Zwei Vorbemerkungen: Zum einen ist festzuhalten, dass der Standpunkt für die folgende Verhältnisbestimmung zwischen Religion, Theologie und Philosophie selbst ein christlich theologischer ist. Eine philosophische Verhältnisbestimmung oder z.B. eine islamisch-theologische fiele anders aus. Zum anderen ist daran zu erinnern, dass zwar im Christentum Theologie und Philosophie von Anfang an wesentlich aufeinander bezogen waren, dass sich aber im Laufe der Theologie- und Philosophiegeschichte das Verhältnis immer wieder fundamental anders ausgestaltete.
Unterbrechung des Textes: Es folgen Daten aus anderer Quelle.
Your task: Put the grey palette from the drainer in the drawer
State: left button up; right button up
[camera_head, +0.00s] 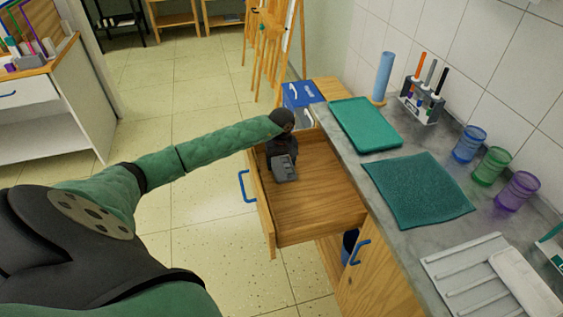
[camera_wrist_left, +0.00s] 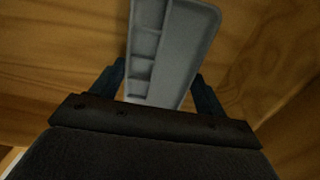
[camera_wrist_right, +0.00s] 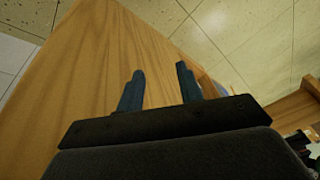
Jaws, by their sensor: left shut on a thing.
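The grey palette (camera_head: 284,169) is in the open wooden drawer (camera_head: 310,208), near its far left side. My left gripper (camera_head: 282,152) reaches into the drawer from above and is shut on the palette. In the left wrist view the palette (camera_wrist_left: 168,55), with its small compartments, stands out between the fingers (camera_wrist_left: 160,85) against the wood. Whether the palette touches the drawer bottom is hard to tell. The ribbed drainer (camera_head: 450,278) is on the counter at lower right. My right gripper (camera_wrist_right: 160,90) is open and empty beside a wooden surface (camera_wrist_right: 100,60).
A white piece (camera_head: 524,283) rests on the drainer. The counter also has a teal cloth (camera_head: 418,190), a teal tray (camera_head: 365,124), several coloured cups (camera_head: 491,166) and a marker holder (camera_head: 420,103). The drawer's front half is empty.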

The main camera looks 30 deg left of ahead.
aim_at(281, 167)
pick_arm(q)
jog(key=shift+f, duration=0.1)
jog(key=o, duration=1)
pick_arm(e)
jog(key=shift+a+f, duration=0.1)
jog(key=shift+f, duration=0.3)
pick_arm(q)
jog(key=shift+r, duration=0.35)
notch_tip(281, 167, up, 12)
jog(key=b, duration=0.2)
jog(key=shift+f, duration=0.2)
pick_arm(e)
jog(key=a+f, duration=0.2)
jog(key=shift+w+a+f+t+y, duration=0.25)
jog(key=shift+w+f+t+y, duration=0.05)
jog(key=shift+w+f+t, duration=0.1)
Die ganze christliche Theologiegeschichte ließe sich auch als wechselvolle Geschichte eben dieses Verhältnisses erzählen. Jeder Versuch, das Verhältnis zu skizzieren, muss sich bewusst sein, sich in dieser großen Geschichte zu positionieren.

Im Folgenden ist zunächst das Verhältnis zwischen der – christlichen – Religion, also der Kommunikation des christlichen Gottesverhältnisses, und der Theologie als Reflexionsgestalt dieser Kommunikation zu bedenken. Dann ist nach dem existenziellen Grund von Philosophie zu fragen, um anschließend  zu klären, wie sich Glauben und Theologie dazu verhalten. Kann die Philosophie das Feld der Religiosität erschließen oder will sie es ersetzen? Bekräftigt sie die Relevanz der Rede von Gott oder verneint sie diese? Als entscheidend wird sich dabei die Frage nach dem Subjekt des Lebens und Denkens erweisen. Am Schluss findet sich eine Skizze der Möglichkeiten dessen, was Philosophie für das gelebte Gottesverhältnis und die Theologie bedeuten kann.

Glauben und Theologie

Religion, christlich verstanden, bedeutet Leben im Gottesverhältnis – die Kommunikation der Gemeinschaft Gottes mit den Menschen, die in Christus Gegenstand des Glaubens ist, und die Kommunikation der entsprechenden menschlichen Gemeinschaft. Paradigmatisch geschieht diese Kommunikation im Gottesdienst: in der Verkündigung (dem Zusprechen) der Gemeinschaft Gottes in seinem Namen, in der entsprechenden menschlichen Selbsterkenntnis (auch was die Sünde, die reale Getrenntheit des Lebens betrifft), im Sich-Verlassen auf die zugesagte Gemeinschaft (Glauben), in der gemeinschaftlichen Antwort darauf in Gebet und Bekenntnis, in der Feier der Christusgemeinschaft in Gestalt der Sakramente. Aber auch die christliche Wahrnehmung der Natur gehört zu dieser Kommunikation, indem sie sie als Äußerung (Schöpfung) Gottes versteht, die einen – in der Christusgemeinschaft erschlossenen – Sinn hat.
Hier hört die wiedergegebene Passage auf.